人脸数据需要对齐,对齐方式为: https://qq742971636.blog.csdn.net/article/details/135521146
阶段 I - VQGAN
训练VQGAN:
python -m torch.distributed.launch --nproc_per_node=8 --master_port=4321 basicsr/train.py -opt options/VQGAN_512_ds32_nearest_stage1.yml --launcher pytorch
CUDA_VISIBLE_DEVICES=0,2,3 python -m torch.distributed.launch --nproc_per_node=3 --master_port=4321 basicsr/train.py -opt options/VQGAN_512_ds32_nearest_stage1.yml --launcher pytorch # 指定三张显卡训练,对应VQGAN_512_ds32_nearest_stage1.yaml也是需要修改的
训练完VQGAN后,可以通过下面代码预先获得训练数据集的密码本序列,从而加速后面阶段的训练过程:
python scripts/generate_latent_gt.py
如果你不需要训练自己的VQGAN,可以在Release v0.1.0文档中找到预训练的VQGAN (vqgan_code1024.pth)和对应的密码本序列 (latent_gt_code1024.pth): https://github.com/sczhou/CodeFormer/releases/tag/v0.1.0
打开日志查看训练过程:
tensorboard --logdir="/ssd/xiedong/CodeFormer/tb_logger/20240116_182107_VQGAN-512-ds32-nearest-stage1" --bind_all
VQGAN本身就是一个图生图的网络,在中间使用transformer将特征图转为embedding. 而 CodeFormer就是要利用这每张图的embedding来进行面部修复。

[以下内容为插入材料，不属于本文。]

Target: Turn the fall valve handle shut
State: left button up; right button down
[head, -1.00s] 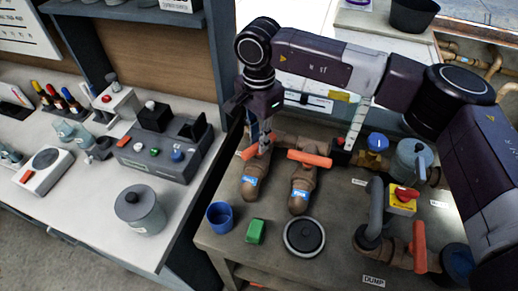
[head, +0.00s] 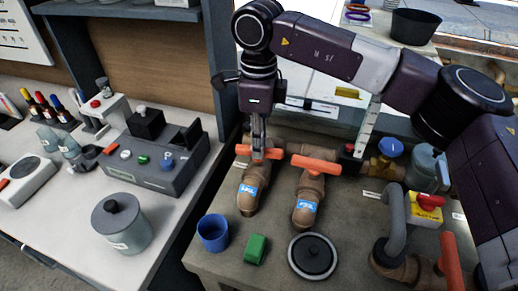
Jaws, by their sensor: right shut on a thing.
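Two brown valves with orange handles stand on the grey bench, each with a blue label too small to read surely. My right gripper (head: 259,153) points down and is shut on the orange handle (head: 273,154) of the left valve (head: 250,188), which I take for the fall valve. The fingers hide the middle of this handle. The handle lies crosswise to its pipe, nearly level in the picture. The other valve (head: 308,196) has its orange handle (head: 316,164) crosswise too, just right of the gripper. My left gripper is out of view.
In front of the valves are a blue cup (head: 213,233), a green block (head: 256,249) and a round black-and-grey lid (head: 312,257). A grey pipe (head: 395,222) and a red-and-yellow switch (head: 427,206) stand right. A control box (head: 155,160) is on the left counter.

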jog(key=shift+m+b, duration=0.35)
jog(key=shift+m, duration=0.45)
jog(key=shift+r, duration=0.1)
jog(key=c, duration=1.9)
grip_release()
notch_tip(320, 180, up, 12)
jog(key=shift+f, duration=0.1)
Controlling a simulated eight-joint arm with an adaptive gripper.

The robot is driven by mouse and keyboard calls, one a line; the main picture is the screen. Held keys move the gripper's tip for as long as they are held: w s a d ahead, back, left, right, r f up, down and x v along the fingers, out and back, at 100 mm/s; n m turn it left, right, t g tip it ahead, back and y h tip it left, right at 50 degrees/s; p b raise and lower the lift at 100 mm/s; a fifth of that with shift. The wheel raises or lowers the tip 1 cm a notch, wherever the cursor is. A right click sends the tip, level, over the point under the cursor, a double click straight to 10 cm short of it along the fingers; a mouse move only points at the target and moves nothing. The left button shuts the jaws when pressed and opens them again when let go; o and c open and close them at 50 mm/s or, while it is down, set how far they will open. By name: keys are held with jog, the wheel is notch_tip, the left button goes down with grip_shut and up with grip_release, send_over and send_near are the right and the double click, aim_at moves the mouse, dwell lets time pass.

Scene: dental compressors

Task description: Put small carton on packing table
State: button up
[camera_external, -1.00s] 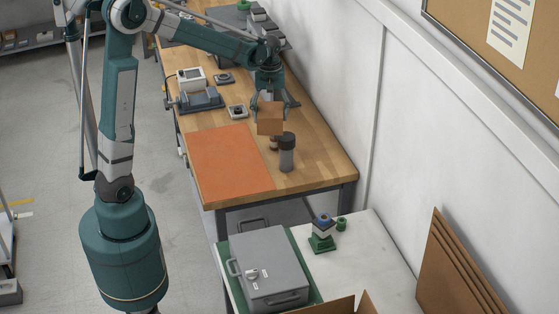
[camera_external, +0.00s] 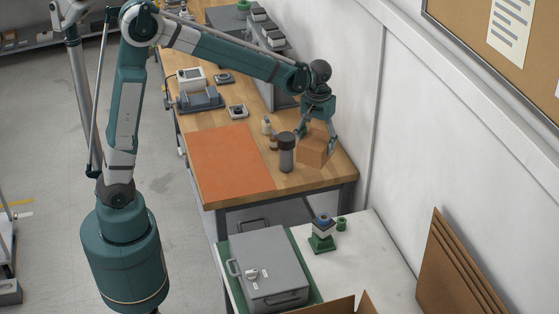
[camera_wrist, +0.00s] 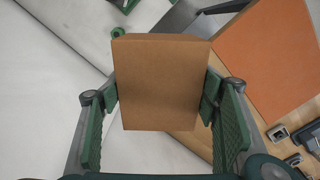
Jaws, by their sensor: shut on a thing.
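The small carton (camera_external: 312,148) is a plain brown box. My gripper (camera_external: 316,132) is shut on it, over the right end of the wooden workbench (camera_external: 330,172), beside the wall; I cannot tell its exact height above the wood. In the wrist view the carton (camera_wrist: 162,85) sits between the two green fingers of my gripper (camera_wrist: 160,98). The white-topped packing table (camera_external: 368,250) stands in front of the workbench, lower in the picture. Its white top also shows in the wrist view (camera_wrist: 45,85).
A dark-capped grey cylinder (camera_external: 286,155) stands left of the carton, with small bottles behind it. An orange mat (camera_external: 230,160) covers the bench's left part. On the packing table are a grey case (camera_external: 268,268) and a green-based part (camera_external: 321,235). Cardboard sheets (camera_external: 455,265) lean at right.

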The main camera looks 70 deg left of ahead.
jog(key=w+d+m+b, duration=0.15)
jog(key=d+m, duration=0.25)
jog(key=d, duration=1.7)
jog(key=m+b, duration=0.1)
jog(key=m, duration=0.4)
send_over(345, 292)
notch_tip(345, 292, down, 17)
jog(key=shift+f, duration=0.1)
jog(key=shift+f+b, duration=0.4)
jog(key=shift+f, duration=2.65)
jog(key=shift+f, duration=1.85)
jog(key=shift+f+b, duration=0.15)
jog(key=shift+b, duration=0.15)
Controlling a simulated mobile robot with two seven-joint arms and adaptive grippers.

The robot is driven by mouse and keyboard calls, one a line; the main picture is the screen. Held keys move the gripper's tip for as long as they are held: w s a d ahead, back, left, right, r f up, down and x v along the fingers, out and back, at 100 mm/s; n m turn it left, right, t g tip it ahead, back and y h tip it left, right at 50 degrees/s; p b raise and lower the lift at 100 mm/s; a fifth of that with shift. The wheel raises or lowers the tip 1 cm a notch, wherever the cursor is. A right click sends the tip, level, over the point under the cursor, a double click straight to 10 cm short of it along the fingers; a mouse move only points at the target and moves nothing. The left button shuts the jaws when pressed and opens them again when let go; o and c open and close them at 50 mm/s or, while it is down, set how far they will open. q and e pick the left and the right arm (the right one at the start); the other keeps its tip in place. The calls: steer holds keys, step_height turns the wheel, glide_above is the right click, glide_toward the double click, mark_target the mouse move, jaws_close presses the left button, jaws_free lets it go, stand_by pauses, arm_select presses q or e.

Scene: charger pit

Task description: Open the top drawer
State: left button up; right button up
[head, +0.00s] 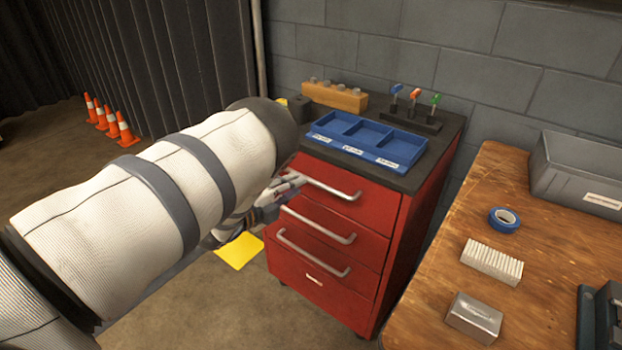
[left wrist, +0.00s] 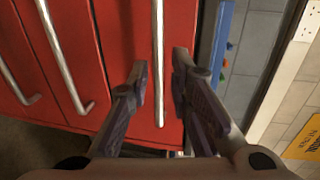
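The red drawer cabinet (head: 345,225) stands against the wall with its drawers shut. The top drawer (head: 360,200) has a silver bar handle (head: 336,187). My left gripper (head: 292,182) is at the left end of that handle. In the left wrist view my left gripper (left wrist: 160,65) is open, with one finger on each side of the top handle (left wrist: 158,60). Gaps show between the handle and both fingers. The lower handles (left wrist: 65,60) lie to the left there. My left arm covers part of the head view. My right gripper is not in view.
On the cabinet top are a blue tray (head: 367,139), a wooden block holder (head: 335,96) and a tool rack (head: 410,117). A wooden bench (head: 530,260) stands close at right. Orange cones (head: 124,130) stand at far left.

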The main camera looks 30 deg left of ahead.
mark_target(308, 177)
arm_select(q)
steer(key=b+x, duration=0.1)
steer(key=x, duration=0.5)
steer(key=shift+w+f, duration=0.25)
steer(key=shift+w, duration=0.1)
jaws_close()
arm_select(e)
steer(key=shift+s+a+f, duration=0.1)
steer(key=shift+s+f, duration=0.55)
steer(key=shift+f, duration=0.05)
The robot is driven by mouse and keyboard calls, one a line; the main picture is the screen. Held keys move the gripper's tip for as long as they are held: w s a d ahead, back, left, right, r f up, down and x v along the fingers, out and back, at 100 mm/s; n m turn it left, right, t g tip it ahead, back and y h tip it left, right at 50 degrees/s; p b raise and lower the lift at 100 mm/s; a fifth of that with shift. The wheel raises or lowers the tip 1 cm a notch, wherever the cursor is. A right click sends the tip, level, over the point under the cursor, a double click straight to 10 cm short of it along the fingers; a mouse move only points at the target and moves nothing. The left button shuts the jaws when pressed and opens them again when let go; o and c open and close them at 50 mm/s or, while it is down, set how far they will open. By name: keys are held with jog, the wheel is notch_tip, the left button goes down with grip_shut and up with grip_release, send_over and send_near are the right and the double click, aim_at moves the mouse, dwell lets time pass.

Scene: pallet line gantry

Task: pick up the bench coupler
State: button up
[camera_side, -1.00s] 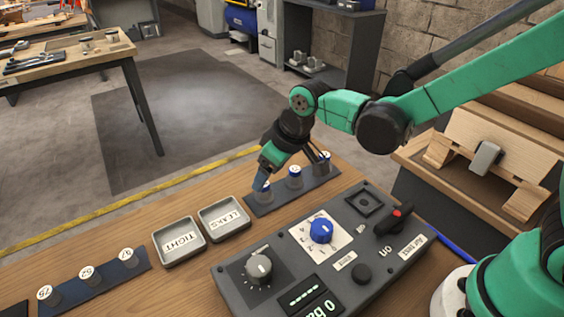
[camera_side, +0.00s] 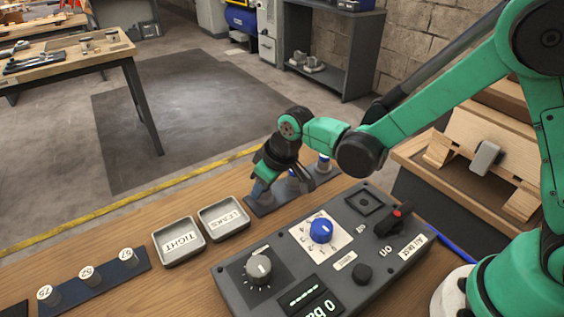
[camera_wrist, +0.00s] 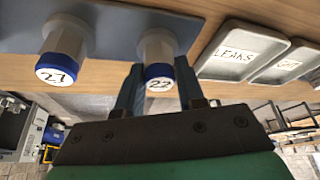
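A row of couplers with blue collars and white numbered tops stands on a dark rack (camera_side: 262,211) at the back edge of the bench. In the wrist view, coupler 22 (camera_wrist: 158,46) stands upright between the two fingers of my gripper (camera_wrist: 159,88). The fingers are apart, with gaps showing beside the coupler. In the side view, my gripper (camera_side: 268,183) is low over the rack's near end and partly hides the couplers. I cannot tell which one is called the bench coupler.
Two grey trays, LEAKS (camera_side: 224,218) and TIGHT (camera_side: 178,242), sit left of the rack. A grey control panel (camera_side: 236,293) with knobs and a display lies in front. A dark blue rack (camera_side: 75,291) with several numbered pieces is at front left.

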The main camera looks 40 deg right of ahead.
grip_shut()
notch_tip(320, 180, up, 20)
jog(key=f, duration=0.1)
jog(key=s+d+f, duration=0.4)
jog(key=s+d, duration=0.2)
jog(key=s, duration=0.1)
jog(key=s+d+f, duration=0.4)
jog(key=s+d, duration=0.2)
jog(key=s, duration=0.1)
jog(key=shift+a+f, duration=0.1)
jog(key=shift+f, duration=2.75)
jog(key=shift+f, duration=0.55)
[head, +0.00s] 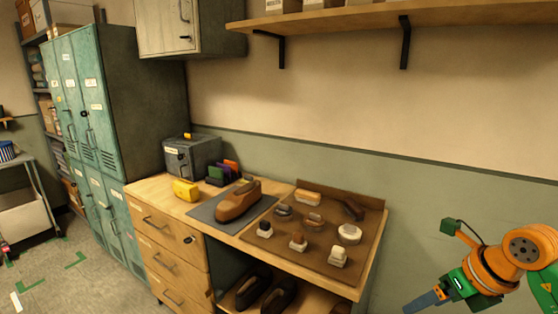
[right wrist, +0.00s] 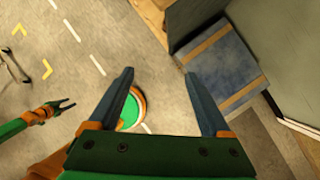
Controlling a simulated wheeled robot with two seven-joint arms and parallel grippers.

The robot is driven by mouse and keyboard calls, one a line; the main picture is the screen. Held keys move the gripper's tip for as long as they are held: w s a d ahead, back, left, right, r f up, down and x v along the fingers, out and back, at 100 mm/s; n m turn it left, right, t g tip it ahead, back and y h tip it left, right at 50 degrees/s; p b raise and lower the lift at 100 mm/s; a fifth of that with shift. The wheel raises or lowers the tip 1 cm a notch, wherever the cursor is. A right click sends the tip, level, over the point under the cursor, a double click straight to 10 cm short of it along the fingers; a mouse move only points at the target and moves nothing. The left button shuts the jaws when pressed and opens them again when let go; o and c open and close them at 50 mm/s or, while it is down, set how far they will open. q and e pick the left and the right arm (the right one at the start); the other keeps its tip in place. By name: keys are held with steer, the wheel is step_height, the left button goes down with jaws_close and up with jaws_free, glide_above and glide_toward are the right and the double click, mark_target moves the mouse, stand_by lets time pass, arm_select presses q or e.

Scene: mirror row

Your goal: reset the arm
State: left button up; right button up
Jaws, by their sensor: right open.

下面代码里用vqgan_code1024.pth获取训练数据的密码本,vqgan_code1024.pth的encoder输出的是2563232的特征图,由embedding给到1*1024,最终所有图保存为一个pytorch文件。
import argparse
import glob
import numpy as np
import os
import cv2
import torch
from torchvision.transforms.functional import normalize
from tqdm import tqdm
from basicsr.utils import imwrite, img2tensor, tensor2img
from basicsr.utils.registry import ARCH_REGISTRY
if __name__ == '__main__':
parser = argparse.ArgumentParser()
parser.add_argument('-i', '--test_path', type=str, default='/ssd/xiedong/FFHQ/faces_hq_sr')
parser.add_argument('-o', '--save_root', type=str, default='/ssd/xiedong/FFHQ/lt_output')
parser.add_argument('--codebook_size', type=int, default=1024)
parser.add_argument('--ckpt_path', type=str, default='/ssd/xiedong/CodeFormer/weights/vqgan/vqgan_code1024.pth')
args = parser.parse_args()
if args.save_root.endswith('/'): # solve when path ends with /
args.save_root = args.save_root[:-1]
dir_name = os.path.abspath(args.save_root)
os.makedirs(dir_name, exist_ok=True)
device = torch.device('cuda' if torch.cuda.is_available() else 'cpu')
test_path = args.test_path
save_root = args.save_root
ckpt_path = args.ckpt_path
codebook_size = args.codebook_size
vqgan = ARCH_REGISTRY.get('VQAutoEncoder')(512, 64, [1, 2, 2, 4, 4, 8], 'nearest',
codebook_size=codebook_size).to(device)
checkpoint = torch.load(ckpt_path)['params_ema']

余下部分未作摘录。